■ The task: Copy exactly the lines from the one containing "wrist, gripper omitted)" to the one containing "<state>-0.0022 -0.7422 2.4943", both lines included, and nothing else.

■ Material provided:
------------------------------------
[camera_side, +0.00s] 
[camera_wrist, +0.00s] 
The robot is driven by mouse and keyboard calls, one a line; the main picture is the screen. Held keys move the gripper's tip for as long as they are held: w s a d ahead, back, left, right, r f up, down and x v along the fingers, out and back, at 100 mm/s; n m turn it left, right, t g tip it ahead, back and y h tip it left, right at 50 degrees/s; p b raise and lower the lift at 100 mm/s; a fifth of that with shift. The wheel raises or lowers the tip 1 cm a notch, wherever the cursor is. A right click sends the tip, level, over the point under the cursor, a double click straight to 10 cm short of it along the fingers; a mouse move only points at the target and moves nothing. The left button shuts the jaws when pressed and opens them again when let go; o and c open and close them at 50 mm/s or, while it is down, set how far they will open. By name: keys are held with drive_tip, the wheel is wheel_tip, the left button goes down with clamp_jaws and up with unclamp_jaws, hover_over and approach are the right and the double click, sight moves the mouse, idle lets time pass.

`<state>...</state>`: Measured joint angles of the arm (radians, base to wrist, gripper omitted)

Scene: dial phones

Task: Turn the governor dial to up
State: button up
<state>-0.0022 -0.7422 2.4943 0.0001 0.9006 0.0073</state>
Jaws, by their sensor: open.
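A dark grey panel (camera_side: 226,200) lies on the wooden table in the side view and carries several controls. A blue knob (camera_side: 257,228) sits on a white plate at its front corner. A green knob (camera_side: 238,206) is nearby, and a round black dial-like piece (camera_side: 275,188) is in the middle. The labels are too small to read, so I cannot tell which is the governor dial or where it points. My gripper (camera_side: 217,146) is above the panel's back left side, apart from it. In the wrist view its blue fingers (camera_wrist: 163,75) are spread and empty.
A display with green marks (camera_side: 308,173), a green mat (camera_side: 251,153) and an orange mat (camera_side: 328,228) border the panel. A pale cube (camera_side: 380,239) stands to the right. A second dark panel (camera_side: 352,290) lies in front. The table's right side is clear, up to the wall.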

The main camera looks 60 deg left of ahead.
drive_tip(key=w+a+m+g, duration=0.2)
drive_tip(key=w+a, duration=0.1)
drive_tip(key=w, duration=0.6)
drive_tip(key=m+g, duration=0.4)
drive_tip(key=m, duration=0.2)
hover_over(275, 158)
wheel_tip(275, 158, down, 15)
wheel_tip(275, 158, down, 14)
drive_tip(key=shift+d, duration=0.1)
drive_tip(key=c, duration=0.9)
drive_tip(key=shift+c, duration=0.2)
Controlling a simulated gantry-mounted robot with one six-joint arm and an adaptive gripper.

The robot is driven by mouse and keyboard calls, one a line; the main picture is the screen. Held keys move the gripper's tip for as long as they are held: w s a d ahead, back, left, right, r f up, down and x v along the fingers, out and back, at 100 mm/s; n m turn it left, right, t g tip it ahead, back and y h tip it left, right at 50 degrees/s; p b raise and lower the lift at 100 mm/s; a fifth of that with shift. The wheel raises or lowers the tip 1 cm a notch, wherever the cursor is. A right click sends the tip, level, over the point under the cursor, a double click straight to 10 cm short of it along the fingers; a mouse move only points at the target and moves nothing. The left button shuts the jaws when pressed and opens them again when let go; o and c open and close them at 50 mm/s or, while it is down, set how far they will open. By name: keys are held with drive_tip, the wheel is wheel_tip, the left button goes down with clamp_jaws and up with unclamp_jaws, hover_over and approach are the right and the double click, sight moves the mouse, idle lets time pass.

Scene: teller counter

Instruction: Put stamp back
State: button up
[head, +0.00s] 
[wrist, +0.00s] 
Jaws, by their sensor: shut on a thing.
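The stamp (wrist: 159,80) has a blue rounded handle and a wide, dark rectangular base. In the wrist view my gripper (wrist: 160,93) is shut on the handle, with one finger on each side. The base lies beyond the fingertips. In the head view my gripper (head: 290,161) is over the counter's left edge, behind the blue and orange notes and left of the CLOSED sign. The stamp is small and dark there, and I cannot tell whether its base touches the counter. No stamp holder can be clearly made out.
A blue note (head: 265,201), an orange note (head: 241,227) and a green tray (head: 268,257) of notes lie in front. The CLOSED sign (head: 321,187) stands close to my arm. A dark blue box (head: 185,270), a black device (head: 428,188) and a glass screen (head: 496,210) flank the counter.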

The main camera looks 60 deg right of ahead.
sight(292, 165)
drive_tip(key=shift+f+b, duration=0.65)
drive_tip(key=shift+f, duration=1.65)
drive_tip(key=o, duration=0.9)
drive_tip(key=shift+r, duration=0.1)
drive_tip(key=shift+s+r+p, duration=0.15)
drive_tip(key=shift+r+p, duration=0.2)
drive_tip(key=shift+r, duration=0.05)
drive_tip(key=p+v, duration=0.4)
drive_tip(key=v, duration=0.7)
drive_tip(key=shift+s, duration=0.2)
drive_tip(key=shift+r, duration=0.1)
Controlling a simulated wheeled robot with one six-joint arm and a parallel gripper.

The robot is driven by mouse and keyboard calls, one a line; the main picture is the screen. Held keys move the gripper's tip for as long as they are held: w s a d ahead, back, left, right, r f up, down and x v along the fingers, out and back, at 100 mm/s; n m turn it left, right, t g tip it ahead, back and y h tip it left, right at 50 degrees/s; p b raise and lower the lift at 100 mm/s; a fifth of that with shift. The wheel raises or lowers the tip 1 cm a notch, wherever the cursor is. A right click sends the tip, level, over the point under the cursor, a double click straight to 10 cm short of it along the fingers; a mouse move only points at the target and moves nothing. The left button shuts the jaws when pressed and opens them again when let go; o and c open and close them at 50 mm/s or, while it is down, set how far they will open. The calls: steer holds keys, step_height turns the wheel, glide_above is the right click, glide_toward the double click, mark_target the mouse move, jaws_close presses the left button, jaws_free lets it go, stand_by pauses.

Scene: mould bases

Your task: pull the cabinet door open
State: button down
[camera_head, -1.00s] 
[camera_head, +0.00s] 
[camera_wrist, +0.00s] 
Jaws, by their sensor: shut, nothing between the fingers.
------------------------------------
■ Answer for this exercise:
`<state>...</state>`: Measured joint angles of the arm (radians, base to wrist, gripper omitted)

Scene: dial phones

Task: Turn the governor dial to up
State: button up
<state>-0.0022 -0.7422 2.4943 0.0001 0.9006 0.0073</state>

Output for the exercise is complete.